PROVIDED INFORMATION:
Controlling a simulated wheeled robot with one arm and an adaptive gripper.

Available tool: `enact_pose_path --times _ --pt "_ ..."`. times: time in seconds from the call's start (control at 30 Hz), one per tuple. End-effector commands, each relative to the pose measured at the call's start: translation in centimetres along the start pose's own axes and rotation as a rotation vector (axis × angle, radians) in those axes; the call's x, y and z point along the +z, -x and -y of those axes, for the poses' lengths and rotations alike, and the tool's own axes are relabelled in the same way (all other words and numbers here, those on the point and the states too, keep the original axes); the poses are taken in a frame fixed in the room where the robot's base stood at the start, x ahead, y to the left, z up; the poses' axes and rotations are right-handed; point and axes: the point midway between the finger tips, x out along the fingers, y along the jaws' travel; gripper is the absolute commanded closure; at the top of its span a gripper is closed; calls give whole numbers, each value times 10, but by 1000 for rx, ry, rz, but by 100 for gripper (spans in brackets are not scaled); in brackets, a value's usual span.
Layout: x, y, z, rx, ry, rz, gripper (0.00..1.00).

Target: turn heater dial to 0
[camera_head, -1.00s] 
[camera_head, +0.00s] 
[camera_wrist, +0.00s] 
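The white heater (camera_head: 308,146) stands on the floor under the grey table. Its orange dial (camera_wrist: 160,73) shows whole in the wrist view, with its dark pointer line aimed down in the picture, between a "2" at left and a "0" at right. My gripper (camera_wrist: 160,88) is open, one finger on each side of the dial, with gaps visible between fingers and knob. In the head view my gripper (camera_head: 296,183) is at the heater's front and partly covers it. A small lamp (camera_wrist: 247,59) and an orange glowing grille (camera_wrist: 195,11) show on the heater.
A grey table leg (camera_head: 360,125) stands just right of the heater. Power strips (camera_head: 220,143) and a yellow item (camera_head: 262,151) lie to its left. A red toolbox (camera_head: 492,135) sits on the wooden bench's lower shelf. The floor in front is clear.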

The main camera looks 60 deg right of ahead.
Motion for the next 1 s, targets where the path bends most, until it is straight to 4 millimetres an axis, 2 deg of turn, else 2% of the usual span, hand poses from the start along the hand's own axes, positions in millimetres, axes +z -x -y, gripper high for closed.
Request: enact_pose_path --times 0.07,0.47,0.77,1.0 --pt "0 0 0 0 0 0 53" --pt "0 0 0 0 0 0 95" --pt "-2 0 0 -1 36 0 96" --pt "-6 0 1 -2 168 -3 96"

...

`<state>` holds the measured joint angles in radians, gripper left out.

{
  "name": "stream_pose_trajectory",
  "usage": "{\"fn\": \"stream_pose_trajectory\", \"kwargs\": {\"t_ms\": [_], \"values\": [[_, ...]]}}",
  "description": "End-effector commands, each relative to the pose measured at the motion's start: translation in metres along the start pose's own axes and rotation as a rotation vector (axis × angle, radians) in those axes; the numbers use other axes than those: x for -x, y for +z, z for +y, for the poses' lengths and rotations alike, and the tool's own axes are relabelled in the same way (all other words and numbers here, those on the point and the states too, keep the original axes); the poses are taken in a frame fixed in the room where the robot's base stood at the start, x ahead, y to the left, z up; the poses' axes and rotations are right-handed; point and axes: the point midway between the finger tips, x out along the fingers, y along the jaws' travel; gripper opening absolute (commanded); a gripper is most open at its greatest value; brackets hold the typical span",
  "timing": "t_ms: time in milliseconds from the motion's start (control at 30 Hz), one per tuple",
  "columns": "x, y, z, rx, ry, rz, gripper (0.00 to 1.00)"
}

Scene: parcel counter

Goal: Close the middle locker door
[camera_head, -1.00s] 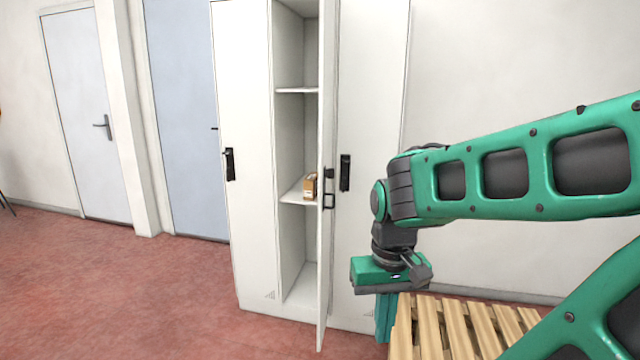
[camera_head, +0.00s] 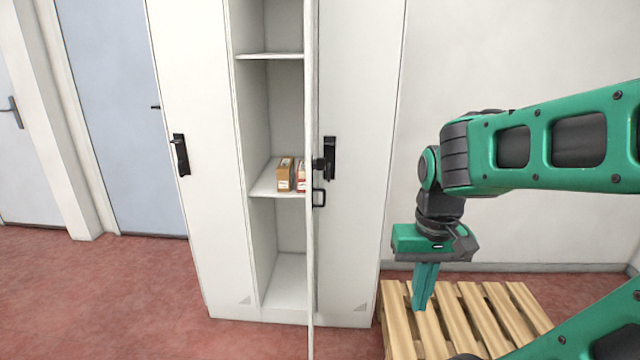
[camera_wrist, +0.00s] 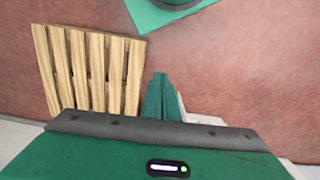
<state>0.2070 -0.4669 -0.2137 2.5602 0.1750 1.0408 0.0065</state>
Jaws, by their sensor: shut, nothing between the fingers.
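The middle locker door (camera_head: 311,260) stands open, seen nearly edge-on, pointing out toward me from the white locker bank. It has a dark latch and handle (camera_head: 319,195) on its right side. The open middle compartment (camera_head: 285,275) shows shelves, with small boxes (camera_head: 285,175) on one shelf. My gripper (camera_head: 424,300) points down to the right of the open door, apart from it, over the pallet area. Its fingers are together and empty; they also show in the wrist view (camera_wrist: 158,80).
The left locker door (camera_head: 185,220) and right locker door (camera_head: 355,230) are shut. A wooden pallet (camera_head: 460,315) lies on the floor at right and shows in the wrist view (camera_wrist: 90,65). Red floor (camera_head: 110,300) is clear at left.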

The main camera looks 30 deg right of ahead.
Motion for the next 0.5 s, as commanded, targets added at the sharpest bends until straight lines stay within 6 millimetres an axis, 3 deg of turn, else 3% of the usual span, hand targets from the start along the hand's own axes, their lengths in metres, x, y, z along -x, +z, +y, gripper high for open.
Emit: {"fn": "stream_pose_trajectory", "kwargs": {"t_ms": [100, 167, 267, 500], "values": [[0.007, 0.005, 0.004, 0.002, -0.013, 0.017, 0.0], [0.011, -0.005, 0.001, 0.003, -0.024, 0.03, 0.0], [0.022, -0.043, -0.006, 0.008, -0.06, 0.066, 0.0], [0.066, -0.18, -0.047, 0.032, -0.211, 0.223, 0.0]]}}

WHAT IS BEING ASKED: Find the lines that include the string "looks", then copy each of them.

RESPONSE FOR THIS EXERCISE:
The main camera looks 60 deg right of ahead.
The main camera looks 30 deg right of ahead.

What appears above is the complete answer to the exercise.